Get a Power of Attorney
Getting a power of attorney will help you to better manage your parents’ finances. You will legally be able to act on their behalf in financial and legal matters. This can mean accessing bank account information, talking to their insurance company, contacting their pension administrators and more. A POA will also help you to add your name to your parents’ bank account, which will also help you to pay their bills.
Set Up Automated Payments
Speaking of making payments, setting up automated payments for recurring expenses that your parents have. With automated payments, the bills are paid on the same day every month. Without having to worry about whether or not they made their payments on time, you can help to alleviate stress.
Talk About Scams and Fraudsters
Unfortunately, approximately 25 million Americans are victims of consumer fraud. The senior population tends to be the largest target. To help prevent these issues, talk with your parents about the types of fraud that can occur, such as phone calls from individuals claiming to be from the IRS or Social Security. These fraudsters often ask for credit card information or bank information, claiming that you owe money and that you will be in trouble if you do not pay.

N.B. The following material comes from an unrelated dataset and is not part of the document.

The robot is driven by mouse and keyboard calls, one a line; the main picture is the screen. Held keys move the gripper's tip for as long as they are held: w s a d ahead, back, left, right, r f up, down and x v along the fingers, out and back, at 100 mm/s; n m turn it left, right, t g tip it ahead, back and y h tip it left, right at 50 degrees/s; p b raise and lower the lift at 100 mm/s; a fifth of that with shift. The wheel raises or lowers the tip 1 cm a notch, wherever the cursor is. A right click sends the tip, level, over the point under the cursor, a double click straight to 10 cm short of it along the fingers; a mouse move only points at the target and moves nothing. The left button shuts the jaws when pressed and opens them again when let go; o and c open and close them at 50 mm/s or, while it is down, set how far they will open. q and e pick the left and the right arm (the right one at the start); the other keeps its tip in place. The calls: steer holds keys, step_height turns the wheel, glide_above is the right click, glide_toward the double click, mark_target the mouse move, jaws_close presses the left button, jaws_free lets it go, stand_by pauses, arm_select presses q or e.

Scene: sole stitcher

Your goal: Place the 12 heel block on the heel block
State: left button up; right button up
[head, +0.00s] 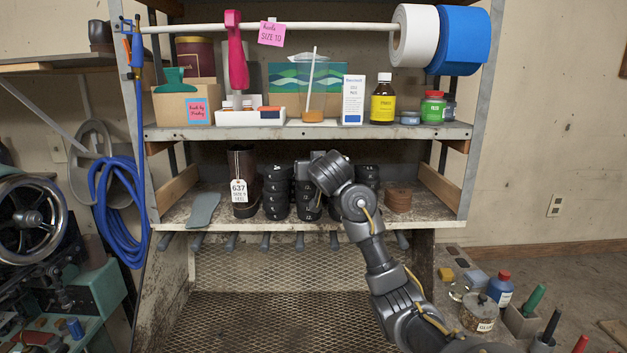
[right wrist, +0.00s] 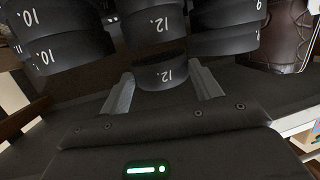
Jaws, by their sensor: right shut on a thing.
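The 12 heel block (right wrist: 162,73) is a black curved block marked "12." in white. It sits between the two fingers of my right gripper (right wrist: 165,90), which is shut on it. Another black heel block (right wrist: 155,27), also marked "12.", is right beside it in the right wrist view, which looks upside down. I cannot tell whether the two touch. In the head view my right arm reaches up to the black heel block stacks on the lower shelf and hides part of them; its fingers are not clear there. My left gripper is not in view.
Close stacks stand on both sides, one marked "10." (right wrist: 75,50) and another (right wrist: 225,40). In the head view a brown boot shaft with a 637 tag (head: 239,190), a grey sole (head: 202,209) and brown discs (head: 398,200) share the shelf (head: 430,212). The upper shelf (head: 300,132) hangs above.

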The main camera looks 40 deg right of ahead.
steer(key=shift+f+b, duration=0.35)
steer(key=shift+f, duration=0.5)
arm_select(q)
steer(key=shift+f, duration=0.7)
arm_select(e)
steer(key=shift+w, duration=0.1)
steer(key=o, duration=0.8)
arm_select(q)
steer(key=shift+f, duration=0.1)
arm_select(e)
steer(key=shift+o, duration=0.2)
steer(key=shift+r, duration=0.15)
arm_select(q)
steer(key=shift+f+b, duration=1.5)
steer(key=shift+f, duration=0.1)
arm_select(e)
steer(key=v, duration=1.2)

Avoid lecturing by saying that everyone, regardless of age, can fall victim to these scams.
Make Sure Legal Documents are Up to Date
Collect and go over all of your parents’ legal documents with them, including their wills, life insurance policies, investment accounts, tax information, and any other documents that they might have. Make sure that all of their documents are up to date. This might mean updating their wills or reducing their life insurance policies because they no longer have dependent children to take care of. Keep all of this important information, as well as bank information and passwords, in a locked, fire-safe box. It is also important that you document everything that you do, including keeping copies of checks written, receipts, and more. This can help you to avoid potential legal issues in the future with other family members.

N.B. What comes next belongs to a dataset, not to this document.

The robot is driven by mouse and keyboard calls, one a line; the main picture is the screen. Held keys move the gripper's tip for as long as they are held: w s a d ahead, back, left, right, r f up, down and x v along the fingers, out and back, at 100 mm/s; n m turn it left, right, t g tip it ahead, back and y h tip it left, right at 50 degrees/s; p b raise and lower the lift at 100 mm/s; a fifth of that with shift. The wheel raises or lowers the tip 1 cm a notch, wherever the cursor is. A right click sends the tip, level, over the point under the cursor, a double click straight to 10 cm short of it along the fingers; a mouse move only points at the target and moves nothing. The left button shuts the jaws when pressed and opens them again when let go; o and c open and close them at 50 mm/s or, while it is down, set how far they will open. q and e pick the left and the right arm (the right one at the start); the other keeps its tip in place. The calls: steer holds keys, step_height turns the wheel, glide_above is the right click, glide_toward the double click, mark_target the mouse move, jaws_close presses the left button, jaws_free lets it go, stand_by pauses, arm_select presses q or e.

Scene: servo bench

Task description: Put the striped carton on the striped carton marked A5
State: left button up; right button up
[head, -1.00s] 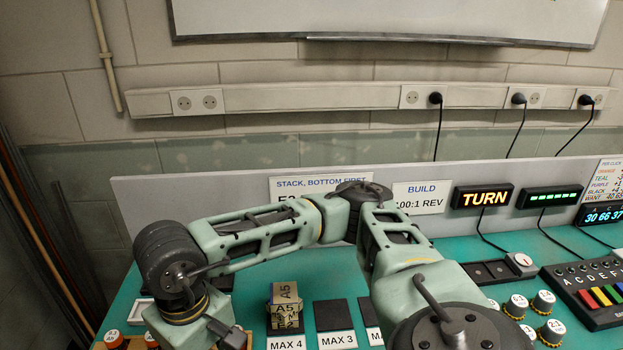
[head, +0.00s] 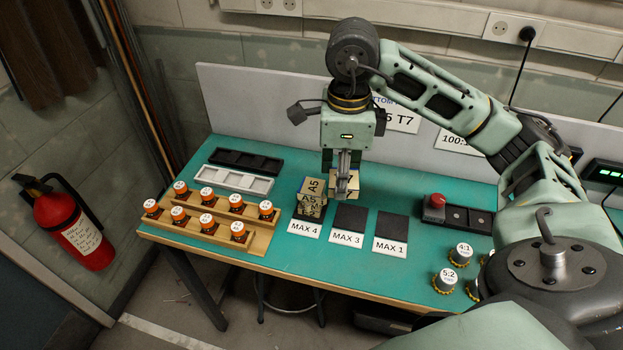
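My right gripper (head: 343,176) points straight down in the head view. It is shut on a pale tan carton (head: 353,182) whose visible marking ends in 7; the near finger hides part of it, and stripes cannot be made out. The carton is just right of and slightly behind the stack on the MAX 4 pad. The stack's top carton (head: 313,187) is marked A5 on its top and front. More cartons show beneath it. A gap between held carton and stack cannot be judged. My left gripper is not in view.
Empty dark pads stand beside the stack at MAX 3 (head: 350,218) and MAX 1 (head: 391,226). A grey panel (head: 260,105) borders the back.

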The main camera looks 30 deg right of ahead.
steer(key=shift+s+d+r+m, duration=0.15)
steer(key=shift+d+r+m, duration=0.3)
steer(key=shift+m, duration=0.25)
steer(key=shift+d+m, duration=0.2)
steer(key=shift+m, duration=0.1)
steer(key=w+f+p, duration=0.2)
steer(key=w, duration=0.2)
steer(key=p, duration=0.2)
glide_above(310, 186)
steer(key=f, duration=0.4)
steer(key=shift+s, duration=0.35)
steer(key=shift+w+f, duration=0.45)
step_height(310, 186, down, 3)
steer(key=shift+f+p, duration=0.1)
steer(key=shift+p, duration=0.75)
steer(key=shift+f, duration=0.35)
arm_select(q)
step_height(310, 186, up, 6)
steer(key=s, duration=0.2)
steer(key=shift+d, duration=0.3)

Keep Your Parents in the Loop
Don’t just take over your parents’ finances and not tell them everything that you’re doing. This can lead to resentment. While it might be easier just to manage everything by yourself, it is essential that you keep your parents informed of what you are doing every step of the way. Ask for their input. Keeping your parents involved with their own finances can help to help with their morale and can also help to enhance your bond with them.
Talking with your parents about helping them with their finances can be a touchy subject, but one that will eventually need to be discussed. By working with your parents, and keeping them involved with their finances as long as possible, the whole process can be made much easier, and can prevent serious issues from taking everyone by surprise.